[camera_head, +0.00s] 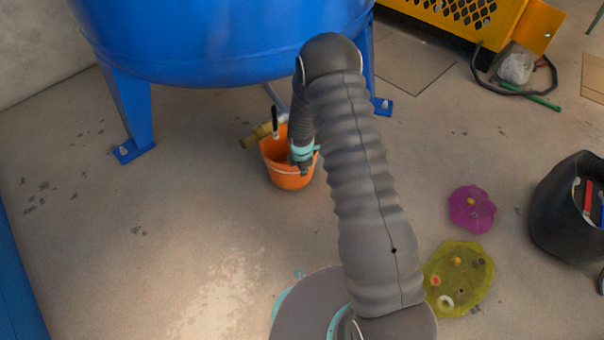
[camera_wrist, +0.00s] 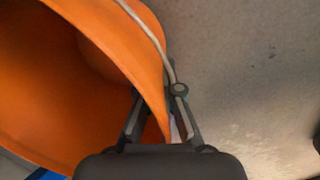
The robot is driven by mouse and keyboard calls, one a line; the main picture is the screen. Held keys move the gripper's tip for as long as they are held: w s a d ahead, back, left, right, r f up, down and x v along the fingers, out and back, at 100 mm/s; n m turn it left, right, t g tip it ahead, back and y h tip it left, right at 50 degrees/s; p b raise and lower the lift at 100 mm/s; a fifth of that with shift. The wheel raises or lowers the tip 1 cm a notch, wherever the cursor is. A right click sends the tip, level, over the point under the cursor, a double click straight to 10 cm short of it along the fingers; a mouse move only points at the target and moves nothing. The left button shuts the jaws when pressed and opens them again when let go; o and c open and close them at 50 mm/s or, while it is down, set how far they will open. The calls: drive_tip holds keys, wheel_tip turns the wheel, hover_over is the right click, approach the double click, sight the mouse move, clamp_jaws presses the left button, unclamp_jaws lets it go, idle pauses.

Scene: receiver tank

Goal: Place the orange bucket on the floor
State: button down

==========

▶ **YOUR GOAL**
Reproduce, exactly and with nothing added, the lines from the one that includes "Goal: Place the orange bucket on the floor" through the last line of the material.

▶ **EXERCISE RESPONSE**
Goal: Place the orange bucket on the floor
State: button down

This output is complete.